The second smart thing Sputnik does is it allows users to save and share their desire paths—the actual paths they took to get from one piece of content to another. Anyone who has ever looked at a carefully planned park or walking landscape knows that people don’t always take the paths the designers provided. Desire lines—worn pathways through grass, for example, where people chose to walk instead of along a constructed footpath—demonstrate that people will create a way through a landscape, real or virtual, that best suits their needs. Sputnik allows people to track their own desire lines and share them with others, ostensibly creating a crowdsourced tour through the website.
Make a good internet
In an interview on uxweek.com, Erin McKean commented that “People like to have meaningful (or at least entertaining) conversations, and to feel a sense of excitement and discovery. You give people all that and you’ve made a good Internet!” The ability to explore a website’s interrelationships, to navigate not merely by way of major thoroughfares but via desire paths and lesser-traveled roads of our own devising is fundamental to an immersive, exciting learning experience.
Tools like Aquabrowser, Sputnik’s interface, knowledge cartography, and even simple hyperlinking help users switch contexts and build relationships between information items.
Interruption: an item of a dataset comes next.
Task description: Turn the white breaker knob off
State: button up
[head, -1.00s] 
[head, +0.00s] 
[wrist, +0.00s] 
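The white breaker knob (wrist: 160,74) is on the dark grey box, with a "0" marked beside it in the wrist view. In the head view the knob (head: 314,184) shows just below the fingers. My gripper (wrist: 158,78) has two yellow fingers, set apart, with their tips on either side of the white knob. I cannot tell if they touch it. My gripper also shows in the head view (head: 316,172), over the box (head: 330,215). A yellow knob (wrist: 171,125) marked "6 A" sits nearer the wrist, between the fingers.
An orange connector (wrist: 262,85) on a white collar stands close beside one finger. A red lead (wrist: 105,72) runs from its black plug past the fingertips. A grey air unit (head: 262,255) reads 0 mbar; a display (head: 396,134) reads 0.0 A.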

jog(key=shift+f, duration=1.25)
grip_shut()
But the tools are only that—tools to assist a reader in his exploration of our content.
We must be sure to create a rich, nuanced landscape that lends itself well to the kind of organic, natural exploration that benefits our readers. Our creations are not fully independent content items, but meaningful participants in a greater narrative. If what we find changes who we become, we have to be vigilant about creating content worth exploring, worth discovering.